If you have any problem in configuring it, be sure to look at full debug logs (racoon -dddddd) and see where it chokes. Every configuration difference leads to unsuccessful negotiation.

Setting up IPsec manual keys and policies on bootstrap (top)

rc.conf(5) has an entry for IPsec, named ipsec. ipsec=YES will run the following command at bootstrap time, before any of the network activities:

/sbin/setkey -f /etc/ipsec.conf

For example, you can perform encrypted NFS mount for /usr. /etc/ipsec.conf should contain valid commands to setkey(8); similar to the configuration examples above without the setkey -c <<EOF ... EOF sections.

Interaction with ipfilter (top)

NetBSD implements ipf(4), ipfilter by Darren Reed. ipf(4) filters packets, and IPsec policy processing is inherently similar to packet filter. Therefore, they implement conflicting functionality. ipf(4)/IPsec interaction is specified as: ipf(4) looks at packets in native wire format only. ipf(4) looks at packets before IPsec processing on inbound, and after IPsec processing on outbound.

Even with the processing order, please aware of the following:

  • If you want IPsec packets to go through ipf(4), you should not drop them by ipf(4) rules. You need to let IP packets with relevant protocol number (50 for ESP, 51 for AH) go through.

    Note

    protocol numbers are completely different thing from TCP/UDP port numbers.

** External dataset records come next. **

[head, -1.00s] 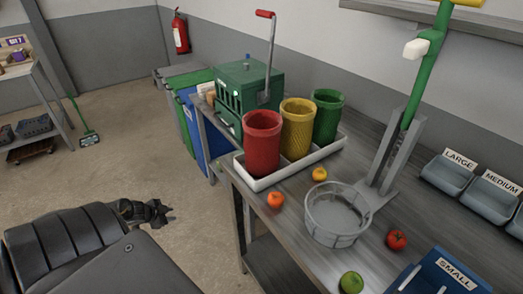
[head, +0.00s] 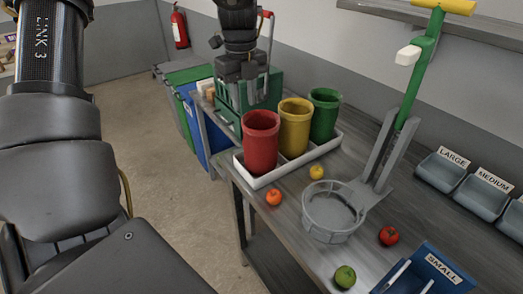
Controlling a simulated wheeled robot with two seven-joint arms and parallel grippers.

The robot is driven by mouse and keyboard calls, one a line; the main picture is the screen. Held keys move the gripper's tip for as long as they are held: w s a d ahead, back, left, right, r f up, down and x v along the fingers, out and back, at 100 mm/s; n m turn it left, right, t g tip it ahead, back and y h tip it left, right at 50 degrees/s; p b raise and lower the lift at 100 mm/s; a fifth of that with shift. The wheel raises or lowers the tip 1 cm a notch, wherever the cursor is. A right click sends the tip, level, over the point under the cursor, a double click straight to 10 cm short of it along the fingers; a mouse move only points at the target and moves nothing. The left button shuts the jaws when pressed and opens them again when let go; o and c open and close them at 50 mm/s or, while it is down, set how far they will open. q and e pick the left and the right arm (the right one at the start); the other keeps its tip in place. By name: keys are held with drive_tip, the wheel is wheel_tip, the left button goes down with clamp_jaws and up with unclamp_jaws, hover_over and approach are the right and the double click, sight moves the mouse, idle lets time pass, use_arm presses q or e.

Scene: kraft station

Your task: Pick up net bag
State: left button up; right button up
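No item is clearly recognisable as a loose net bag. Three tall open cylinders with textured sides, red (head: 261,143), yellow (head: 294,128) and green (head: 324,114), stand upright in a white tray (head: 266,181); they may be linked to the net bags, but I cannot tell. My left gripper (head: 240,72) hangs at the top middle, in front of the green machine box, behind and above the red cylinder in the picture. It hides part of the box. My right gripper is out of view.
A round clear basket (head: 333,229) stands by a green press stand (head: 418,82). An orange (head: 273,197), a yellow fruit (head: 316,172), a tomato (head: 389,235) and a green fruit (head: 345,277) lie around it. A blue SMALL bin (head: 436,268) is front right. The green machine (head: 268,92) is behind.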

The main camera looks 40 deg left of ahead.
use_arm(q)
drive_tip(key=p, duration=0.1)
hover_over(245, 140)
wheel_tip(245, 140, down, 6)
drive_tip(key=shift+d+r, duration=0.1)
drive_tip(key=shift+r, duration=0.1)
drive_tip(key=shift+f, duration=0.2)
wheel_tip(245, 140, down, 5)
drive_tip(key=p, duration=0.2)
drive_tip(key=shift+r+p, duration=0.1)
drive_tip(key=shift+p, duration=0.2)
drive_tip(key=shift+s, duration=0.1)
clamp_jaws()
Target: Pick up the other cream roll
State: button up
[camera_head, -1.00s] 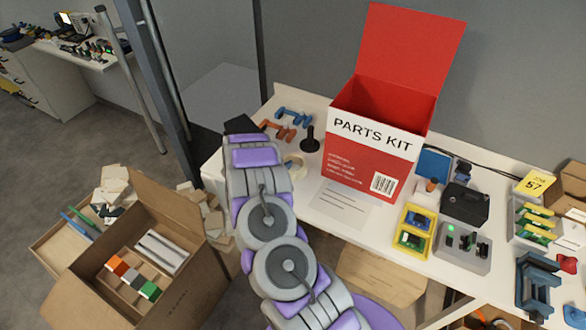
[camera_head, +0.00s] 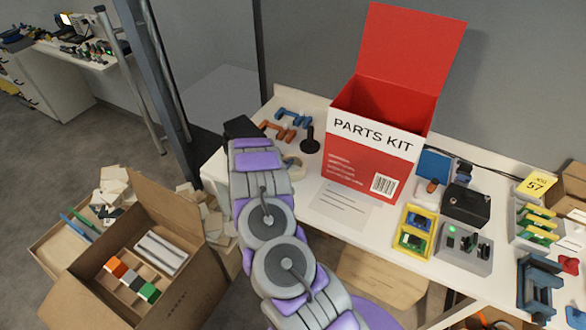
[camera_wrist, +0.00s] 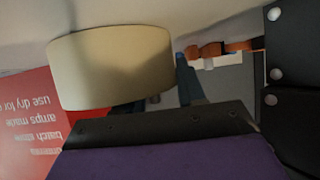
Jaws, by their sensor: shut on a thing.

  • Packet came from tunnel devices (gif(4) and ipip(4)) will still go through ipf(4). You may need to identify these packets by using interface name directive in ipf.conf(5).

Processing order (top)

The following diagram summarizes new inbound processing order:

inbound processing:
        userland programs               IKE daemon
          ^ AF_INET{,6} socket            ^ | PF_KEY socket
========= | ============================= | | ======== Kernel/user boundary
          |                               | v
        transport layer, TCP/UDP        key management table
          ^                               ^ | key information
          |                               | |
          |                               | v
  +-----IP input/output logic <-------> AH/ESP/IPcomp logic
  v       ^          ^                      |
tunnel    |          +----------------------+ decapsulated IPsec packets
devices   |
  |     ipfilter rule
  |       ^
  +------>|
          |
        Network drivers (ethernet)

The following diagram summarizes new outbound processing order:

outbound processing:
        userland programs               IKE daemon
            | AF_INET{,6} socket          ^ | PF_KEY socket
=========== | =========================== | | ======== Kernel/user boundary
            v                             | v
        transport layer, TCP/UDP        key management table
            |                             ^ | key information
            |                             | |
            v                             | v
  +---->IP input/output logic <-------> AH/ESP/IPcomp logic
  |         |                           (incl. IPsec tunnel encapsulation)
tunnel      |
devices     |
  |     ipfilter rules
  |         |
  +---------+
            v
        Network drivers (ethernet)

Common pitfalls, and debugging techniques (top)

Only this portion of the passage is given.